Geoengineering Might Be Beneficial In Reducing Climate Change

Stratospheric aerosol geoengineering is the process of adding a layer of aerosol particles to the upper atmosphere aiming to diminish the effects of greenhouse gases caused by climate change.
Research shows that geoengineering can be achieved by injecting sulfur dioxide into the stratosphere.

Scientists have analyzed whether this approach could improve or worse the climate change outcomes. This was tested using various climate settings with different temperatures.

The lead analyst, Professor Peter Irvine, stated that in most regions, the experiment was proven to be successful. However, 9% of the land area is subject to facing even more significant climate change than usual.

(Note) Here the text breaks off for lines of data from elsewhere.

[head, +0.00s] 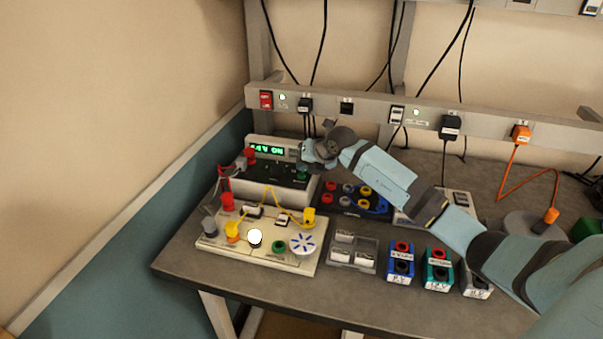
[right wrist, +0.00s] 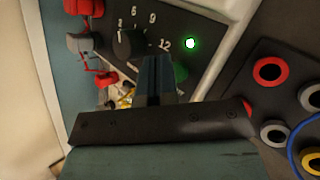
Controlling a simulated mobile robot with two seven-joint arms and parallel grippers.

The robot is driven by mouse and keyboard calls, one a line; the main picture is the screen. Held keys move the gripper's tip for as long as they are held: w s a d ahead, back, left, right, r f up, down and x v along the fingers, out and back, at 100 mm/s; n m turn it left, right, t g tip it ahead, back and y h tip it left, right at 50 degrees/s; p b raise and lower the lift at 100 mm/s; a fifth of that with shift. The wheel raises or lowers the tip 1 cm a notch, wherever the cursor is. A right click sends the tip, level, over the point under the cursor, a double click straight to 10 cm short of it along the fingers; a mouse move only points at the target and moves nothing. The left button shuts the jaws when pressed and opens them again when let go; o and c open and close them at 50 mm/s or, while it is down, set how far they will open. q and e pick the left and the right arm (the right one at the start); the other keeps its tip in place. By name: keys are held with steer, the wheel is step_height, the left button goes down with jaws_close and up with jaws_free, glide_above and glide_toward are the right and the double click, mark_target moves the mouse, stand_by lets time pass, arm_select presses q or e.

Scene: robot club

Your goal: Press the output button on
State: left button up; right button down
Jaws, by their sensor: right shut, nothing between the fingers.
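The power supply (head: 265,185) stands at the back left of the bench. Its display (head: 267,150) glows green and its characters appear to end in "ON". In the right wrist view its dark panel shows a voltage knob (right wrist: 129,43), a lit green lamp (right wrist: 190,43) and a green button (right wrist: 181,73). My right gripper (head: 304,168) is at the panel's right side. Its shut, empty fingers (right wrist: 157,78) are beside the green button and partly cover it. I cannot tell whether they touch it. My left gripper is out of view.
A circuit board (head: 285,262) with wires, a white lit bulb (head: 255,237) and a small fan (head: 302,243) lies in front of the supply. A dark jack box (head: 345,206) stands to its right. Coloured blocks (head: 401,262) line the bench front.

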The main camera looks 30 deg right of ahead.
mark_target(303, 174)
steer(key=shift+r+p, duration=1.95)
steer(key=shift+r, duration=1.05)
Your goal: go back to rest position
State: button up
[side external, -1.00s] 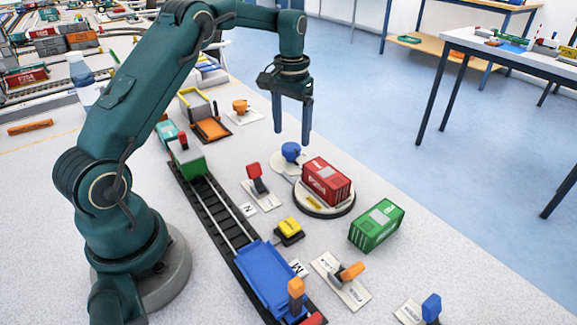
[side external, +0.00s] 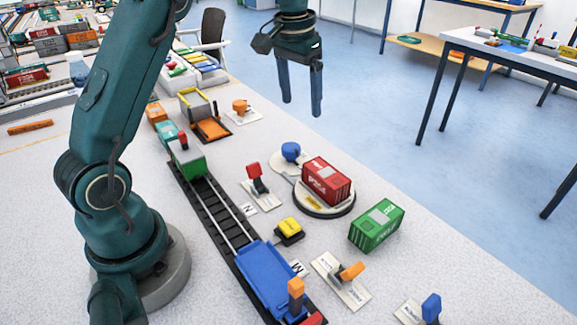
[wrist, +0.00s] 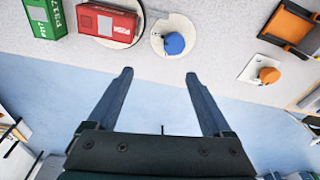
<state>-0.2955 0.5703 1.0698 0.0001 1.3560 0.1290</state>
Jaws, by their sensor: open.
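My gripper (side external: 301,108) is open and empty, raised in the air above and beyond the far edge of the table. In the wrist view its two fingers (wrist: 160,76) stand apart with only floor and table edge between and beyond them. The red container (side external: 326,181) sits on the round turntable (side external: 318,210), apart from my gripper. The blue knob (side external: 291,151) stands beside the turntable; it also shows in the wrist view (wrist: 174,44). The green container (side external: 376,226) lies on the table right of the turntable.
A track (side external: 212,209) carries a blue flat wagon (side external: 268,279) and a green wagon (side external: 188,163). Levers stand on white plates, including a red one (side external: 254,170) and an orange one (side external: 352,271). A yellow button (side external: 289,226) sits mid-table. The air around my gripper is clear.

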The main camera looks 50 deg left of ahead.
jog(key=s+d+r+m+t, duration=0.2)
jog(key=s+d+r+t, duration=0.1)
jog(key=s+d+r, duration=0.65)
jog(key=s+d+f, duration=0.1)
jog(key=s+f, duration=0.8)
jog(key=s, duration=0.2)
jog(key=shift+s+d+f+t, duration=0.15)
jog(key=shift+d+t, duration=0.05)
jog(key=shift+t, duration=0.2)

Nevertheless, the researchers’ team is worried that the purpose of solar geoengineering is treating the effects of climate change, rather than tackling the root cause. Therefore, a reduction in the gas emissions should be considered to prevent climate change.

Geoengineering might be the solution to fight climate change

The study suggests that combining solar geoengineering with limiting the CO2 emissions has more chances to succeed in lowering the climate change effects. One thing still questionable is the impact of solar geoengineering on a more extensive period.

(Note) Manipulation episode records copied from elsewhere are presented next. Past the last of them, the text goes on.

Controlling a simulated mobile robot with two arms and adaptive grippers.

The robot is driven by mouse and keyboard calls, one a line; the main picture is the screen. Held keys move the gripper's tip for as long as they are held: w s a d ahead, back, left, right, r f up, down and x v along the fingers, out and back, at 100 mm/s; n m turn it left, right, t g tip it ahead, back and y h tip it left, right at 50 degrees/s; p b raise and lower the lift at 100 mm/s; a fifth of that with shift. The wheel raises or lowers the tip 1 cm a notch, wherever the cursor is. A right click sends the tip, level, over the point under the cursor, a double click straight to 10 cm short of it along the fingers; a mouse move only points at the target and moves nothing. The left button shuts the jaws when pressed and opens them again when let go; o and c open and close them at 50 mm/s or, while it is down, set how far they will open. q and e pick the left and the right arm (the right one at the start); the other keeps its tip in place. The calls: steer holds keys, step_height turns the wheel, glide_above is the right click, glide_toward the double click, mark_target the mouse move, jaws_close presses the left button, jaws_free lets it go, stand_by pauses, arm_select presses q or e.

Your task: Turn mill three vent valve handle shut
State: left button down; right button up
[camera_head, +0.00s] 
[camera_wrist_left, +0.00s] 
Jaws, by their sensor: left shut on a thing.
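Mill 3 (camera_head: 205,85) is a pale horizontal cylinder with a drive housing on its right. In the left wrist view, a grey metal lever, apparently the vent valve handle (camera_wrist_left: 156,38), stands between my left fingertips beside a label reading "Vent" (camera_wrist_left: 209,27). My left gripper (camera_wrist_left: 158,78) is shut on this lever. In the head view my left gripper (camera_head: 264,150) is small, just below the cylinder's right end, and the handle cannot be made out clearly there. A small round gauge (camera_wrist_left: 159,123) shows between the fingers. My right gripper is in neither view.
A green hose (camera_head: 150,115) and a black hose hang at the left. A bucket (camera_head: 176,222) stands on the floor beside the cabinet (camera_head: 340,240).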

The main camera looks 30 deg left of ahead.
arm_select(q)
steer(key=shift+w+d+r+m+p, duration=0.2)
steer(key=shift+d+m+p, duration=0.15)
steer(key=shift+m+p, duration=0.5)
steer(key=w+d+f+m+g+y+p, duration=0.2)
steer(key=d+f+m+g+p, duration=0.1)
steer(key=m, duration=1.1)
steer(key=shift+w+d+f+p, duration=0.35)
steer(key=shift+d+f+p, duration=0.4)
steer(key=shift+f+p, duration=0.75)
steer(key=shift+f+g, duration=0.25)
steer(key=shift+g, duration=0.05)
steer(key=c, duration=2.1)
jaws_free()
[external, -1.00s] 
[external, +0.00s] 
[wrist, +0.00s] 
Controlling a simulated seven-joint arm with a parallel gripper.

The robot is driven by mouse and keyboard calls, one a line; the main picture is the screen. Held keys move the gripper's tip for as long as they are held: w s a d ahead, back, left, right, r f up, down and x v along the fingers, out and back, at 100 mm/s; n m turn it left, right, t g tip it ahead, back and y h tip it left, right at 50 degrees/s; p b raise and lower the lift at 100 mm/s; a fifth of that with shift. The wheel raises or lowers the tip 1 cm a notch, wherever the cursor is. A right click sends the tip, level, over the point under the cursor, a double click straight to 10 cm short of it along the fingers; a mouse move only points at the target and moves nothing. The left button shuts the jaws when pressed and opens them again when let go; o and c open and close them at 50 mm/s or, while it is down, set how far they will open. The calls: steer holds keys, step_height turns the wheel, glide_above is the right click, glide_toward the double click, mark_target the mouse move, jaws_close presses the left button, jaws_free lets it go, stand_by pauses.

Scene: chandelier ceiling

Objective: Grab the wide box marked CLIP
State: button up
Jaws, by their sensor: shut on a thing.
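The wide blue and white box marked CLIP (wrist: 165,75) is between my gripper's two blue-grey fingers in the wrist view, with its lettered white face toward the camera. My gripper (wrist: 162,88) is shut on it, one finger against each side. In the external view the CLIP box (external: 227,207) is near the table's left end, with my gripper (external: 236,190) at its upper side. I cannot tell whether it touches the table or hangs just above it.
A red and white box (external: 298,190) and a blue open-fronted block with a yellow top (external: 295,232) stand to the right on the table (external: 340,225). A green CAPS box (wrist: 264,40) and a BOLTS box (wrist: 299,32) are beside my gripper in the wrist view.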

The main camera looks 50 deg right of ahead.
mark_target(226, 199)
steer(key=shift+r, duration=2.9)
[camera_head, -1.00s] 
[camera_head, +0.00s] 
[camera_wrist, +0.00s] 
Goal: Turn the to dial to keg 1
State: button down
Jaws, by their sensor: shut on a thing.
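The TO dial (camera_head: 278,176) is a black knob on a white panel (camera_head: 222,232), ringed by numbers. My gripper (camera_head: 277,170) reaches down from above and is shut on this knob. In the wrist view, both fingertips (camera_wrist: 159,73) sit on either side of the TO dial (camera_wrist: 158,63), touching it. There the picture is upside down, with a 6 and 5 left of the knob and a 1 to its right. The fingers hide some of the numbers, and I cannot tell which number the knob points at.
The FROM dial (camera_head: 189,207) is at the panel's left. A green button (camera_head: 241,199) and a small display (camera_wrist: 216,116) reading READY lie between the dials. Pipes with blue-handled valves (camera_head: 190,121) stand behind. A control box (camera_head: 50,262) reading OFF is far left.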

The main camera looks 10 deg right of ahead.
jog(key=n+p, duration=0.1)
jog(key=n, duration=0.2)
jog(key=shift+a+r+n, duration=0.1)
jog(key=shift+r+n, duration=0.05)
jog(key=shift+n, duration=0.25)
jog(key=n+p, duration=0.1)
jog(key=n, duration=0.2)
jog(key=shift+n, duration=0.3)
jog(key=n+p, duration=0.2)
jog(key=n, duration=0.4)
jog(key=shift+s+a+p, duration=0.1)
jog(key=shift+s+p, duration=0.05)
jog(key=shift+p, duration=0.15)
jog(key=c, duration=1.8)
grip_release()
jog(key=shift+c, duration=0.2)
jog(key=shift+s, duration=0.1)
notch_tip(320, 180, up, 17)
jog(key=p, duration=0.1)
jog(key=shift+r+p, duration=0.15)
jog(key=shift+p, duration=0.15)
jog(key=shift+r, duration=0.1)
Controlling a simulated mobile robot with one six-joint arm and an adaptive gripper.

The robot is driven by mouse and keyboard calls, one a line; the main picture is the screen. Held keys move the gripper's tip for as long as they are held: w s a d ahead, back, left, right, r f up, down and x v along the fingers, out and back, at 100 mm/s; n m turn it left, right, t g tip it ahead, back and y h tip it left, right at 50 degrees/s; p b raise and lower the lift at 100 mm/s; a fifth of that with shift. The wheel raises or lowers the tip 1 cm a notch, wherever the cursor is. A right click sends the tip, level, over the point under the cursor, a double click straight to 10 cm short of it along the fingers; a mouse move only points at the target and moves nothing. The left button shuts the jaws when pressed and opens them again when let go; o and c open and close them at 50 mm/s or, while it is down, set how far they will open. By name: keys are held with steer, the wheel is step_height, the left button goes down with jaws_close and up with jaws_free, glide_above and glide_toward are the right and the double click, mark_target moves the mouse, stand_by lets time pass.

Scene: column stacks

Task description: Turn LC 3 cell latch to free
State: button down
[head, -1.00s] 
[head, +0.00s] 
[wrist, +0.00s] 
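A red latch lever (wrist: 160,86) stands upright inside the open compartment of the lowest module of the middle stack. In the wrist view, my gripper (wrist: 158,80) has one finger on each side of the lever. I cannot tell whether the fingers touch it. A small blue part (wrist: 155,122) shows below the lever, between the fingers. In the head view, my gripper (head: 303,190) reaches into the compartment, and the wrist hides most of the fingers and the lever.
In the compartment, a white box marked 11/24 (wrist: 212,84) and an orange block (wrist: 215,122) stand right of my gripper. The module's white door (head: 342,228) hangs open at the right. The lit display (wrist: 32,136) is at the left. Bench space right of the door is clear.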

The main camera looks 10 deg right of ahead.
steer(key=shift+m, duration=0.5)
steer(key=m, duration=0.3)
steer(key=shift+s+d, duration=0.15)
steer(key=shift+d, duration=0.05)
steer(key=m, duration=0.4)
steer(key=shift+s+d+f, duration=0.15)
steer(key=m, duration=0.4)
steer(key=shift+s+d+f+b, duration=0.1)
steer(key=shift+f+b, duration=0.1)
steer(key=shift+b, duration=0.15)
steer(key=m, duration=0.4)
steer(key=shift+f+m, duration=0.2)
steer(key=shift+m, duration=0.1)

As a result, the research was based on data from Geoengineering Large Ensemble Study, where a simulated climate area was used to determine changes, while stratospheric aerosol geoengineering was introduced. The experimentation aimed to determine fluctuations in temperature, which is the leading cause of climate change threats.

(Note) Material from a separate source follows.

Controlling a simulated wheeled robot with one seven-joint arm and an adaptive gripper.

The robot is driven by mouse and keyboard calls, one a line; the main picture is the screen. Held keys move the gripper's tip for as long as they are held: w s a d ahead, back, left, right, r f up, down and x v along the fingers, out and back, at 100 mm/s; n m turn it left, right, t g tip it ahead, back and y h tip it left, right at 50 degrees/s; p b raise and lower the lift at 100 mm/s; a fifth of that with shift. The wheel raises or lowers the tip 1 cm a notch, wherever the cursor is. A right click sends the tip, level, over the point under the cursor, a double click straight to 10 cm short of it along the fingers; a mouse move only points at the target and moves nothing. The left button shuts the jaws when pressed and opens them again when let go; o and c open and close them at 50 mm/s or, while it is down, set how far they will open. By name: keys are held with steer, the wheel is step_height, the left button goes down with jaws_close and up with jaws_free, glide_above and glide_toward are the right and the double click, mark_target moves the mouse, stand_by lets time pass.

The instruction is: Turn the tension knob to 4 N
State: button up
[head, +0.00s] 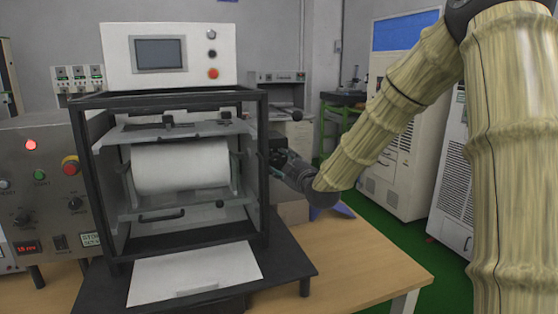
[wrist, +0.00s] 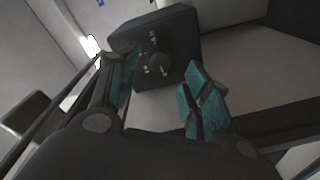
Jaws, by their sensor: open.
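A dark round knob (wrist: 156,66) with small light marks sits on a black block (wrist: 185,35) in the wrist view; it looks like the tension knob, but no scale or number is readable. My gripper (wrist: 160,84) is open, its teal-padded fingers to either side of the knob, with no clear contact visible. In the head view my gripper (head: 282,162) is at the right side of the black-framed test machine (head: 262,180), where it and the frame hide the knob. A white roll (head: 180,166) lies inside the machine.
A white control box (head: 120,55) with a screen sits on top of the machine. A grey panel (head: 50,150) with knobs and buttons stands at left. The wooden table (head: 350,255) is clear at front right. White cabinets (head: 405,150) stand behind my arm.

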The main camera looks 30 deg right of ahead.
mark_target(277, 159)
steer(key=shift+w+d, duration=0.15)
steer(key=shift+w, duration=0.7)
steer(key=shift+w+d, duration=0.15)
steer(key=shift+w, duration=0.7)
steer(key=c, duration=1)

Even though many tests have already been made, uncertainties are still present. Professor David Keith, a co-author of the study, is still reluctant whether to believe or not if gas emission cuts combined with a decrease in solar radiation diminish notably climate risks.

He sees his study as a step forward in finding the truth since it is the first time research has shown effects on a regional level. Consequently, the team is currently researching and trying to comprehend better the print stratospheric aerosol geoengineering has on the environment.